Ash la réussit et se rend compte que, même ce monde « ultra-réel » était une simulation finale. Elle peut détruire de manière défintive son « Ombre » ou « Ghost », dans l’opéra, pour accéder à l’Avalon, le Royaume des Héros, le « Royaume du Vrai ». La petite fille sourit car elle « sait » que Ash a enfin réussi l’épreuve finale : le reflet de Ash (de la conscience) peut dès lors se dissoudre puisque le « jeu » est terminé.
Les 4 niveaux de conscience de la réalité, constituée par 4 « degrés » de monde, chacun d’entre eux reliés par des « portes de transfert ».
1er monde : monde en « jaunâtre / noir » - porte : l’entrée dans le jeu Avalon – point d’ancrage pour Ash : son chien.
2ème monde : jeu d’Avalon – porte : l’initiation du Bishop par la réussite de l’épreuve contre le Ghost – point d’ancrage pour Ash : le Bishop, gardien de son initiation.
3ème monde : le module expérimental – porte : l’initiation finale par la destruction du ghost dans l’opéra et la réussite de l’épreuve. – point d’ancrage : le chien n’est qu’une épée de Damoclès que représenterait l’échec et un retour en arrière ; le point d’ancrage est son ex-allié qu’elle doit assassiner et qui essaye de la tenter.
4ème monde : le monde « réel », qui n’est plus une « existence » mais une « connaissance » et un « état de conscience ». La réalité « universelle » n’existe plus, c’est la « fin du jeu ».
Ces 4 « plans de conscience » correspondent à s’y méprendre, dans leur symbolique, aux 4 mondes de la tradition kabbalistique juive : Assiah (le monde « tangible »), Yetzirah (le monde de l’illusion), Briah ou Beriah (le monde de la « pensée », qui est aussi le plus « réel », dans le sens où il est ce sur quoi se fonde l’Univers existant, mais qui est encore une illusion finale) et Atzilouth (le monde des « archétypes » - qui est le miroir ultime de l’Etre-en-soi, la racine des racines, le « véritable monde réel »).
Les 9 sœurs du Royaume d’Avalon sont éloquentes, par ailleurs. Elles me font penser, outre la légende arthurienne, aux 9 muses de la mythologie grecque qui sont les gardiennes d’une « connaissance » spécifique (connaissance au sens large du terme : l’union avec la Vérité).
Mais il s’agit également des 9 sephiroth de l’arbre kabbalistique, dont on retrouve la trace dans Ghost in the Shell, à travers l’arbre alchimique de Raymond Lulle (scène finale du film de Ghost in the Shell).
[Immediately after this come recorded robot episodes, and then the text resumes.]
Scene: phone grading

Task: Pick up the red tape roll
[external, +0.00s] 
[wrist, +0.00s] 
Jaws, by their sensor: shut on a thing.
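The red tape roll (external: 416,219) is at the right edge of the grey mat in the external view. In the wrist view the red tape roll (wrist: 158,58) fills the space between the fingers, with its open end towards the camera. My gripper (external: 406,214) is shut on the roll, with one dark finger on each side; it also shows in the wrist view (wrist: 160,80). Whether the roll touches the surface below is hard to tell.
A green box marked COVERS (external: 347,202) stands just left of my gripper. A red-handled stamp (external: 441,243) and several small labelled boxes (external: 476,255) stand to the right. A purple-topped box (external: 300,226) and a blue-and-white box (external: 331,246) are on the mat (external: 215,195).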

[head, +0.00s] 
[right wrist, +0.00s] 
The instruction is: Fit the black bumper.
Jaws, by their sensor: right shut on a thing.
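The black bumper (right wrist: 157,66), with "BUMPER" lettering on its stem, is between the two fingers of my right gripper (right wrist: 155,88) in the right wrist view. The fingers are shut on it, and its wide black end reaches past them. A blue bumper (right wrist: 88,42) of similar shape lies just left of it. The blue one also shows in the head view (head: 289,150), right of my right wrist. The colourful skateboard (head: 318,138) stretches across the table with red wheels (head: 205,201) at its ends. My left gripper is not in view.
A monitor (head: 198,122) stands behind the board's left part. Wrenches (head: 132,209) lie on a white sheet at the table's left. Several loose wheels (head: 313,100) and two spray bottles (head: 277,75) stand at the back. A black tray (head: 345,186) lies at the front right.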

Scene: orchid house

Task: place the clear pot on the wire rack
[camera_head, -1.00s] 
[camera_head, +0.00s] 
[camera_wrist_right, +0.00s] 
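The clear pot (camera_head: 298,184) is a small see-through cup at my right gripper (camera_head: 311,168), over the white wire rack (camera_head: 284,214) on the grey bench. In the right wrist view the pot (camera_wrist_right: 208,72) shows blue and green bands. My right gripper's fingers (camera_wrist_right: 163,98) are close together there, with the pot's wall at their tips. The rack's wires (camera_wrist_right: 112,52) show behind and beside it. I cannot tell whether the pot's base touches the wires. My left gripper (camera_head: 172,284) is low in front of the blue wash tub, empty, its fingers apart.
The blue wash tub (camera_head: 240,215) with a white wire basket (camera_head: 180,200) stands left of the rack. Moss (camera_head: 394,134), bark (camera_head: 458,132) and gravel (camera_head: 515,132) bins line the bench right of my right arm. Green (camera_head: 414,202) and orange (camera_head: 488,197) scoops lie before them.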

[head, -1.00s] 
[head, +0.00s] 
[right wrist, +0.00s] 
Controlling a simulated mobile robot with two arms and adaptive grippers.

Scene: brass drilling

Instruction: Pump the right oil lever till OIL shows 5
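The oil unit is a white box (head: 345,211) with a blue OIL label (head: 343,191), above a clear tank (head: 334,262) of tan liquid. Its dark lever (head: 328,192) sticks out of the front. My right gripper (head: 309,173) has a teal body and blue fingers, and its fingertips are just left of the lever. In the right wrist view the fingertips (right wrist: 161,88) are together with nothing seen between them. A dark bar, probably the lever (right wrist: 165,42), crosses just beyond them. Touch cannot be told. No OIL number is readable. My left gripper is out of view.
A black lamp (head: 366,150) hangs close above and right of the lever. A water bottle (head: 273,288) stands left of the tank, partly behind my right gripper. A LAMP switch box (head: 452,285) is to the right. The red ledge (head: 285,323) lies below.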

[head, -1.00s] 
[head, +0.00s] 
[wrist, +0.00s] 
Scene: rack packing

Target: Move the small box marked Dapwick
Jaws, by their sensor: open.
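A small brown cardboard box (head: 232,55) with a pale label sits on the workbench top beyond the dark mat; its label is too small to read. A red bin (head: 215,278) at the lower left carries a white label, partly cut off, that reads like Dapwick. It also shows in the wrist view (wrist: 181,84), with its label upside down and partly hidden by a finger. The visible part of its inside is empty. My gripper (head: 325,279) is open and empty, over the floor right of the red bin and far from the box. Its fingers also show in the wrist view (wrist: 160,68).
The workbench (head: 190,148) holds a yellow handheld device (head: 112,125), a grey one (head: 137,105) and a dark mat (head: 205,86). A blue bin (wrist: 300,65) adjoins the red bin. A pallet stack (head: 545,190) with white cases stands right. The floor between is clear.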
Bishop, qui est « l’initiateur » de Ash, signifie « l’Evêque », qui offre à Ash l’initiation, avec son « sceptre », à la condition qu’elle « réussisse l’épreuve ».
Notons que le nom de l’héroïne, Ash, est extrêmement éloquent. Il est à double teneur : il signifie, tout d’abord, « cendre », en anglais. Il s’agit donc de la « renaissance » des cendres dont il est question, tel le Phoenix qui s’envole vers la vérité. D’autre part, étant donné la symbolique kabbalistique juive présente dans le film (les 4 mondes), Ash est un terme très intéressant. Il signifie le principe de miroir, notamment dans l’expression « Ehieh asher ehieh » (Je suis celui qui est). Ce miroir n’est autre que tout le principe du film, en tant que la conscience se reflétant… en elle-même. Et dont l’achèvement se trouvera dans « l’ombre » de la fin du film, dans l’opéra, la petite fille, qui n’est autre que le parachèvement du cheminement intérieur de la conscience, à travers les illusions !
D’ailleurs, Ash est constitué de deux des trois lettres mères : Aleph et Shin (l’Air et le Feu), dont la troisième lettre essentielle est l’Eau et qui se trouve être à la fois l’existence elle-même, mais aussi l’Eau primordiale, le « principe initiateur final » - symbolisé par la jeune fille (l’Ombre ou « Ghost ») ; le cheminement de la conscience (Ash) étant la réunion des 4 éléments : Ash (la cendre, la terre, l’origine), puis l’Air (le A dans Ash), le Feu (le Sh, par l’initiation reçue du Bishop) et, enfin, de l’Eau, par l’intermédiaire de la « dissolution finale », au sein de la Mère Primordiale (la petite fille).